There are some alternative Muslim spaces in the U.S. in which men and women are encouraged to pray side by side, or where women are even told they do not need to cover their heads during prayer. At Make Space, women do pray in the same room, with no barrier dividing them from the men, but they tend to gravitate toward their own section at the back of the hall, and they all cover their heads to pray. Still, Makhdoom said that during Ramadan this year, the hall was so full some days that women and men had to pray side by side. In a mosque, that would be unthinkable, but at Make Space, no one made a big deal about it.

Makhdoom wants to see Islam, as it is practiced in the U.S. today, become more accessible and appealing. He thinks mosque boards should include women and young people (his own board has an equal number of men and women serving on it). He also believes that as long as women dress appropriately to pray, it does not matter if their sweaters do not cover their entire wrists. He thinks Muslim communities should open their doors to divorcees if they consider themselves Muslim.

Other Muslim leaders are taking notice of the un-mosqued movement. Magid told me it presents “an important challenge” to the Muslim community. “It is forcing us to push the envelope even inside our institutions,” he said. Magid, too, hopes to change the way Muslims perceive Islam. He has started holding what he calls “spiritual hangouts” each week in peoples’ homes. “Many people express the desire to separate themselves from institutional religion these days,” Magid said. “We have to respond to that. We have to make it relevant.”

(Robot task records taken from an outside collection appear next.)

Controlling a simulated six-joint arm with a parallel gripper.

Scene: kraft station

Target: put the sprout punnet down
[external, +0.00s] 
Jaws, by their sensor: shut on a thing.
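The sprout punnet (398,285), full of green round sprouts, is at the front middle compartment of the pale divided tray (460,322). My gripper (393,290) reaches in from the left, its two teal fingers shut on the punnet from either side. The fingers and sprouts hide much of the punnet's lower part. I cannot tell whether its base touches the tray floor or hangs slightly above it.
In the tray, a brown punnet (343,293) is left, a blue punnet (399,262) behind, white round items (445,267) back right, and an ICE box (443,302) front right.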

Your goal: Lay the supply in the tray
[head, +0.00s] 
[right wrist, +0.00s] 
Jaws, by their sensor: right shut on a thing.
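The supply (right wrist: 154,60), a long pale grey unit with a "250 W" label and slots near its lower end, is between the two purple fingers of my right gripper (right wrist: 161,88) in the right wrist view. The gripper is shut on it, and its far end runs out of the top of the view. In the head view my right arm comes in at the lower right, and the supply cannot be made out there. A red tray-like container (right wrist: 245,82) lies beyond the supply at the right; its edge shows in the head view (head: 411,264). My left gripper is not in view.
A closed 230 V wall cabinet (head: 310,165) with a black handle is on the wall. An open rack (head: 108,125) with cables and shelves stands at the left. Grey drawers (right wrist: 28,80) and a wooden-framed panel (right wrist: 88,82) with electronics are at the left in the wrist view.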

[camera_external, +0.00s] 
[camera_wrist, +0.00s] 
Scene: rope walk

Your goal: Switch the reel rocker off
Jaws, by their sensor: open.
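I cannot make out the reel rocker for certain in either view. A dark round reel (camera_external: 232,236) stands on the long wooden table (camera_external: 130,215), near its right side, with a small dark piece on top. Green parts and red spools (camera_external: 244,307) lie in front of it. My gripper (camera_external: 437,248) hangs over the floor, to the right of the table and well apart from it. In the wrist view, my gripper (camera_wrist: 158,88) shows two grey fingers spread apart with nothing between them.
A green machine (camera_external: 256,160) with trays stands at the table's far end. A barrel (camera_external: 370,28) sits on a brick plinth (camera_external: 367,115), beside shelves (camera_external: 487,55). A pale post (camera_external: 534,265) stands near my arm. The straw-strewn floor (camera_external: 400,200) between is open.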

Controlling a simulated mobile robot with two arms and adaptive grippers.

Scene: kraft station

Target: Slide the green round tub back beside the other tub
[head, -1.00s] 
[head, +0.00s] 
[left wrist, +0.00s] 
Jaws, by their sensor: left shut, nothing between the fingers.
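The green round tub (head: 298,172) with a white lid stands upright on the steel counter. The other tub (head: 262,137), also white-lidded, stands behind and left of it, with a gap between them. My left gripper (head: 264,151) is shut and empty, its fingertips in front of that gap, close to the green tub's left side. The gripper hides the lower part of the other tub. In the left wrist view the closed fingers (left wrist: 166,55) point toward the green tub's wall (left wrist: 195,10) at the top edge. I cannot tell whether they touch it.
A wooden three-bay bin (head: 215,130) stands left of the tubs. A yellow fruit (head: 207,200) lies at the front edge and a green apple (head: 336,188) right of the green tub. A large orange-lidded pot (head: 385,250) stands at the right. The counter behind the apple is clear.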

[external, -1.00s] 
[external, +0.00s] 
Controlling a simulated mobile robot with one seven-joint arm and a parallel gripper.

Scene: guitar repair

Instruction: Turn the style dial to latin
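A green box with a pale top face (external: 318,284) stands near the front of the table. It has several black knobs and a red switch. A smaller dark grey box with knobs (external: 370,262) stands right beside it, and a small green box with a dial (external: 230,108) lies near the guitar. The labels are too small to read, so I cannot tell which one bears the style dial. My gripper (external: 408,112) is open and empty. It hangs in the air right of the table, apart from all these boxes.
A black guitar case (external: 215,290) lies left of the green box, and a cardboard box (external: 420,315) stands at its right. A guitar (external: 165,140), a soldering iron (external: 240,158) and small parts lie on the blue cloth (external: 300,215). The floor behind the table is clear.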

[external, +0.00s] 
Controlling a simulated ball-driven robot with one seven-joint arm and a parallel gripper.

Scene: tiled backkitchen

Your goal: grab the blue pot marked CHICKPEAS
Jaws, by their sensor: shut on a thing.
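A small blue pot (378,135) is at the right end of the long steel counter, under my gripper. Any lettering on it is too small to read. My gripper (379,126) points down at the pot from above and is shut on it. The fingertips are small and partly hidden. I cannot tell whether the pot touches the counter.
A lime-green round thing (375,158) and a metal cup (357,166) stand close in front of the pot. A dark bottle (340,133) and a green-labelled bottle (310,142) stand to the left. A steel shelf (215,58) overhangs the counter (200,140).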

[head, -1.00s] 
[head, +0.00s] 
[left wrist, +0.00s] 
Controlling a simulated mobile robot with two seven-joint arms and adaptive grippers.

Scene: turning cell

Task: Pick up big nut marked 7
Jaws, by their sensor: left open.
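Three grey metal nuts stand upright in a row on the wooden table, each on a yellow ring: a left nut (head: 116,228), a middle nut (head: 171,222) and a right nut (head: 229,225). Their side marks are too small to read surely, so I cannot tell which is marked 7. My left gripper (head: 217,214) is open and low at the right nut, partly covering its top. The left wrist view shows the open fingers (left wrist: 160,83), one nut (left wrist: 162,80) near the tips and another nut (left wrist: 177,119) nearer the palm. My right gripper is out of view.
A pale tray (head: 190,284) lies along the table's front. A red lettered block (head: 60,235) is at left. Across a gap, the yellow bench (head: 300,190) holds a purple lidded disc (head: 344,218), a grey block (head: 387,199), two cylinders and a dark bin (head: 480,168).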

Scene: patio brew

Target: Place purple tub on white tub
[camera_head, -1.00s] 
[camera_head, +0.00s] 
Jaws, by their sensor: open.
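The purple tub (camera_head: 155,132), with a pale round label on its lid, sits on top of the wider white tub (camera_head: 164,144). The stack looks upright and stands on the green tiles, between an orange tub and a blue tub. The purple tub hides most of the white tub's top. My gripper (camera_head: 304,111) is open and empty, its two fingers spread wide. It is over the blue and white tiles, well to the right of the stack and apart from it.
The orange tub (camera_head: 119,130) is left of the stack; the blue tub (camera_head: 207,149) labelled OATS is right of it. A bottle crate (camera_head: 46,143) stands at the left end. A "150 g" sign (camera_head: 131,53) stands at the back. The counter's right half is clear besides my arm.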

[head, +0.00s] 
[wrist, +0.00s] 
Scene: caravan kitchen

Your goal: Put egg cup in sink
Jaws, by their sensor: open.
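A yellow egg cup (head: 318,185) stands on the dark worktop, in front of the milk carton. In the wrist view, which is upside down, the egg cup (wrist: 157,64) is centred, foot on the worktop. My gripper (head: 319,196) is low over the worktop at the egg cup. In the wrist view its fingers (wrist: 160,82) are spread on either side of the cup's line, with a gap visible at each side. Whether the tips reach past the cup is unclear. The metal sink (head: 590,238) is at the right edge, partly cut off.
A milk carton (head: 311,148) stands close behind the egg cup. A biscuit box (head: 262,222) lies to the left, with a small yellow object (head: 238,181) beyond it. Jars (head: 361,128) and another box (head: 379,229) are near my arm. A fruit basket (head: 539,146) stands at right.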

One way that Makhdoom tries to achieve that is through writing his sermons by committee. He has a group of volunteers who help draft content for it each week. He admits it is unusual—he hasn’t heard of any other religious leader doing anything like this—but, he said, “When you have a group of people acting as conduit to the community, the suggestions they give you are going to reflect what the community needs.” It makes his sermons feel “rich and refreshing,” he says, and that is what he hopes more people will feel about Islam as a whole.